20. The system of claim 12, further comprising an electronic observation system configured to electronically observe that the student's practice of the bodily motion deviates from a desired performance, and where subsequent stimulations of the student's body are controlled based on such deviation.

21. The system of claim 12, where the stimulators are electrodes configured to electrically stimulate the user's body.

22. The system of claim 12, where the stimulators are haptic stimulators configured to haptically stimulate the student's body.

23. A method for training a student to perform a bodily motion, comprising:

displaying to the student a model video example of the bodily motion in a first display session;

applying, during the first display session and for each motion event, a stimulation to a location on the student's body that corresponds to the motion event and associated particular body part, such stimulation being timed to occur at the same time as the display of the associated motion event in the first display session;

subsequent to the first display session, suppressing one or both of audio and visual stimulus perceived by the user so as to thereby provide a first sensory-reduced session; and

applying, during the first sensory-reduced session and for each motion event, a stimulation to the student's body in a location corresponding to the motion event and associated particular body part.

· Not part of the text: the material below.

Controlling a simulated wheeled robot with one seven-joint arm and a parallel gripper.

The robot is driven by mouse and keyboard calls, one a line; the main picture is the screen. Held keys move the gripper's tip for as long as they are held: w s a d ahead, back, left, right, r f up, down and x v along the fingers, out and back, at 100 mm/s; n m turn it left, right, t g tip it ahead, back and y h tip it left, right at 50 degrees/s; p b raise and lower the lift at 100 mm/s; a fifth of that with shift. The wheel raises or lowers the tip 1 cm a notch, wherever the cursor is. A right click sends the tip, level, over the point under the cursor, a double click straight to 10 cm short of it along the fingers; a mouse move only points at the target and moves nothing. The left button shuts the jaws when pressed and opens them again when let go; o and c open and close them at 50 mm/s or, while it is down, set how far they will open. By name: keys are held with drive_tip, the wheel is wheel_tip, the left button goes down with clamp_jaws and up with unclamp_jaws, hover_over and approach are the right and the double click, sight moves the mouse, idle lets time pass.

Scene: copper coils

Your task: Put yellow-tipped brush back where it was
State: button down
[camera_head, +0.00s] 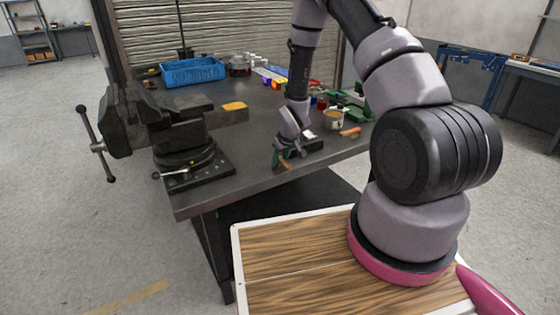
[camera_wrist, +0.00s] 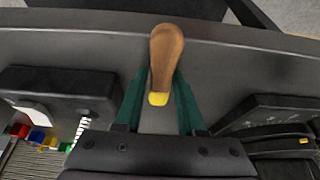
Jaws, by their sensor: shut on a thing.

24. The method of claim 23, where during a subsequent display session or a subsequent sensory-reduced session, stimulations are applied to the student's body using a speed that is different than used in the first display session.

25. The method of claim 23, further comprising electronically observing the student's practice of the bodily motion and, subsequent to such observation, applying stimulations to the student's body using a speed that is different than that used in the first display session, such different speed being based on the electronic observation.

26. The method of claim 23, further comprising:

electronically observing the student's practice of the bodily motion; and

controlling stimulations applied to the student's body based on such observation.